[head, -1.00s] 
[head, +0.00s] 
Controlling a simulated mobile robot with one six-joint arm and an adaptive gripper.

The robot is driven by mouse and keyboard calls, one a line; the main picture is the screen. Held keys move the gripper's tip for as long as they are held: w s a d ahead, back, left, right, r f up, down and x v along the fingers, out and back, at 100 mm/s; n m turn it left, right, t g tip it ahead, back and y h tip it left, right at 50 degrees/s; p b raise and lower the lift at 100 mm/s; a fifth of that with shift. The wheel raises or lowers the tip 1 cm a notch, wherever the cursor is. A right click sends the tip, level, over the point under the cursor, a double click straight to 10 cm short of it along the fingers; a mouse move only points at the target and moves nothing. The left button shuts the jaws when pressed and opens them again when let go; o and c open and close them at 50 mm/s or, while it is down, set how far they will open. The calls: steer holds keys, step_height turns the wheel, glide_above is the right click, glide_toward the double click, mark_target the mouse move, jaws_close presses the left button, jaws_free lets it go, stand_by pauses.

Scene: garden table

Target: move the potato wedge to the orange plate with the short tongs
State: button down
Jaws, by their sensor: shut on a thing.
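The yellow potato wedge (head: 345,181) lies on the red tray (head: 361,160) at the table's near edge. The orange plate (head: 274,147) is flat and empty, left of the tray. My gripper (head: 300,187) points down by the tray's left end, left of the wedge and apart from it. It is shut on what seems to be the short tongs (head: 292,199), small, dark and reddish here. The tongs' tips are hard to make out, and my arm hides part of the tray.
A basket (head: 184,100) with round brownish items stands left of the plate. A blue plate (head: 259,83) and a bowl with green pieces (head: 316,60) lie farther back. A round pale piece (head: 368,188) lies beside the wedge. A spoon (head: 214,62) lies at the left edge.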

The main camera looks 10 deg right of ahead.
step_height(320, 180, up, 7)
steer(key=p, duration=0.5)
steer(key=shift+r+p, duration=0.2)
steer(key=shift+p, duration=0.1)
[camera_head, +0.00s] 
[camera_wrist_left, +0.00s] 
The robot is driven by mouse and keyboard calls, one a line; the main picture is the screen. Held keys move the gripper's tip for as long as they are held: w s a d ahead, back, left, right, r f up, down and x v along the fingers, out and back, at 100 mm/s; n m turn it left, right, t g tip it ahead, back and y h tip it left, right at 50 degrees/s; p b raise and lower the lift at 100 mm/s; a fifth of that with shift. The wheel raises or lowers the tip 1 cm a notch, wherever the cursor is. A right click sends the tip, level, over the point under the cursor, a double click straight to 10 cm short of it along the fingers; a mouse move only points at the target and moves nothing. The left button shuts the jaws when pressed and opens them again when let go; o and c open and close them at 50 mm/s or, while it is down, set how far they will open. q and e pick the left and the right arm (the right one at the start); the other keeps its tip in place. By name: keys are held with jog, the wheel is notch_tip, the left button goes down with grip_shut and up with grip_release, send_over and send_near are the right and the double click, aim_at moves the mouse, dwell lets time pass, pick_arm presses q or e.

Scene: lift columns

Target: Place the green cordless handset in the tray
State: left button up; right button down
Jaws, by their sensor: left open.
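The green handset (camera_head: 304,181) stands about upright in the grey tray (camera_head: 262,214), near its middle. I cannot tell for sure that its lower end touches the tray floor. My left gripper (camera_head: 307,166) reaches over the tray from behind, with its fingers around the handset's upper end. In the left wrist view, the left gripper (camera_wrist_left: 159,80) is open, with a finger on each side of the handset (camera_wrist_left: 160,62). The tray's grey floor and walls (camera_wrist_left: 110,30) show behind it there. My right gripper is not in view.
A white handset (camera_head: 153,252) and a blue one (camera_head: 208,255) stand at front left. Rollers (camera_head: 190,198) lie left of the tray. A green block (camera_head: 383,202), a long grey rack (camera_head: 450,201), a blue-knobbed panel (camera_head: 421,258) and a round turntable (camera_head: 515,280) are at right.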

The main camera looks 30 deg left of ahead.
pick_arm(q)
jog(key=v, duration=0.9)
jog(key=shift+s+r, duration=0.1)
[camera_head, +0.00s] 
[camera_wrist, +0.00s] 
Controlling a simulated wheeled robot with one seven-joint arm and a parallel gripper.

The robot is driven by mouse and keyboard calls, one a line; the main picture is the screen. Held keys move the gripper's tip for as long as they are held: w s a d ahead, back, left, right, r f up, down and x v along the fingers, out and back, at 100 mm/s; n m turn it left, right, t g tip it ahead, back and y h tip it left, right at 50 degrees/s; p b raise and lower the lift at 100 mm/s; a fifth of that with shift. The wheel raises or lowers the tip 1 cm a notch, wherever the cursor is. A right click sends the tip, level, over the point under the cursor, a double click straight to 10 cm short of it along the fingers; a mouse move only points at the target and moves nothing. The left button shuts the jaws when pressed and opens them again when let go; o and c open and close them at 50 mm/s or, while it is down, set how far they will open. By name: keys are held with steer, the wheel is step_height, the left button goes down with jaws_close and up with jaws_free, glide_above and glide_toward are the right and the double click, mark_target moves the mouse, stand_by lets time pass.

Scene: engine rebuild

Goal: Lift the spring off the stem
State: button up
********************
Task objective ▸ Copy out the whole listing exactly; please set it all down.

Written answer ▸
[head, -1.00s] 
[head, +0.00s] 
Controlling a simulated mobile robot with one six-joint arm and an adaptive gripper.

The robot is driven by mouse and keyboard calls, one a line; the main picture is the screen. Held keys move the gripper's tip for as long as they are held: w s a d ahead, back, left, right, r f up, down and x v along the fingers, out and back, at 100 mm/s; n m turn it left, right, t g tip it ahead, back and y h tip it left, right at 50 degrees/s; p b raise and lower the lift at 100 mm/s; a fifth of that with shift. The wheel raises or lowers the tip 1 cm a notch, wherever the cursor is. A right click sends the tip, level, over the point under the cursor, a double click straight to 10 cm short of it along the fingers; a mouse move only points at the target and moves nothing. The left button shuts the jaws when pressed and opens them again when let go; o and c open and close them at 50 mm/s or, while it is down, set how far they will open. The calls: steer holds keys, step_height turns the wheel, glide_above is the right click, glide_toward the double click, mark_target the mouse move, jaws_close presses the left button, jaws_free lets it go, stand_by pauses.

Scene: garden table

Target: move the potato wedge to the orange plate with the short tongs
State: button down
Jaws, by their sensor: shut on a thing.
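The yellow potato wedge (head: 345,181) lies on the red tray (head: 361,160) at the table's near edge. The orange plate (head: 274,147) is flat and empty, left of the tray. My gripper (head: 300,187) points down by the tray's left end, left of the wedge and apart from it. It is shut on what seems to be the short tongs (head: 292,199), small, dark and reddish here. The tongs' tips are hard to make out, and my arm hides part of the tray.
A basket (head: 184,100) with round brownish items stands left of the plate. A blue plate (head: 259,83) and a bowl with green pieces (head: 316,60) lie farther back. A round pale piece (head: 368,188) lies beside the wedge. A spoon (head: 214,62) lies at the left edge.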

The main camera looks 10 deg right of ahead.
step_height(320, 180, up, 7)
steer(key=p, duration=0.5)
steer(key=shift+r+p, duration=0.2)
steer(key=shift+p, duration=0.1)
[camera_head, +0.00s] 
[camera_wrist_left, +0.00s] 
The robot is driven by mouse and keyboard calls, one a line; the main picture is the screen. Held keys move the gripper's tip for as long as they are held: w s a d ahead, back, left, right, r f up, down and x v along the fingers, out and back, at 100 mm/s; n m turn it left, right, t g tip it ahead, back and y h tip it left, right at 50 degrees/s; p b raise and lower the lift at 100 mm/s; a fifth of that with shift. The wheel raises or lowers the tip 1 cm a notch, wherever the cursor is. A right click sends the tip, level, over the point under the cursor, a double click straight to 10 cm short of it along the fingers; a mouse move only points at the target and moves nothing. The left button shuts the jaws when pressed and opens them again when let go; o and c open and close them at 50 mm/s or, while it is down, set how far they will open. q and e pick the left and the right arm (the right one at the start); the other keeps its tip in place. By name: keys are held with jog, the wheel is notch_tip, the left button goes down with grip_shut and up with grip_release, send_over and send_near are the right and the double click, aim_at moves the mouse, dwell lets time pass, pick_arm presses q or e.

Scene: lift columns

Target: Place the green cordless handset in the tray
State: left button up; right button down
Jaws, by their sensor: left open.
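The green handset (camera_head: 304,181) stands about upright in the grey tray (camera_head: 262,214), near its middle. I cannot tell for sure that its lower end touches the tray floor. My left gripper (camera_head: 307,166) reaches over the tray from behind, with its fingers around the handset's upper end. In the left wrist view, the left gripper (camera_wrist_left: 159,80) is open, with a finger on each side of the handset (camera_wrist_left: 160,62). The tray's grey floor and walls (camera_wrist_left: 110,30) show behind it there. My right gripper is not in view.
A white handset (camera_head: 153,252) and a blue one (camera_head: 208,255) stand at front left. Rollers (camera_head: 190,198) lie left of the tray. A green block (camera_head: 383,202), a long grey rack (camera_head: 450,201), a blue-knobbed panel (camera_head: 421,258) and a round turntable (camera_head: 515,280) are at right.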

The main camera looks 30 deg left of ahead.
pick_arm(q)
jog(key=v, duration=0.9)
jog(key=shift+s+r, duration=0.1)
[camera_head, +0.00s] 
[camera_wrist, +0.00s] 
Controlling a simulated wheeled robot with one seven-joint arm and a parallel gripper.

The robot is driven by mouse and keyboard calls, one a line; the main picture is the screen. Held keys move the gripper's tip for as long as they are held: w s a d ahead, back, left, right, r f up, down and x v along the fingers, out and back, at 100 mm/s; n m turn it left, right, t g tip it ahead, back and y h tip it left, right at 50 degrees/s; p b raise and lower the lift at 100 mm/s; a fifth of that with shift. The wheel raises or lowers the tip 1 cm a notch, wherever the cursor is. A right click sends the tip, level, over the point under the cursor, a double click straight to 10 cm short of it along the fingers; a mouse move only points at the target and moves nothing. The left button shuts the jaws when pressed and opens them again when let go; o and c open and close them at 50 mm/s or, while it is down, set how far they will open. By name: keys are held with steer, the wheel is step_height, the left button goes down with jaws_close and up with jaws_free, glide_above and glide_toward are the right and the double click, mark_target moves the mouse, stand_by lets time pass.

Scene: engine rebuild

Goal: Lift the spring off the stem
State: button up

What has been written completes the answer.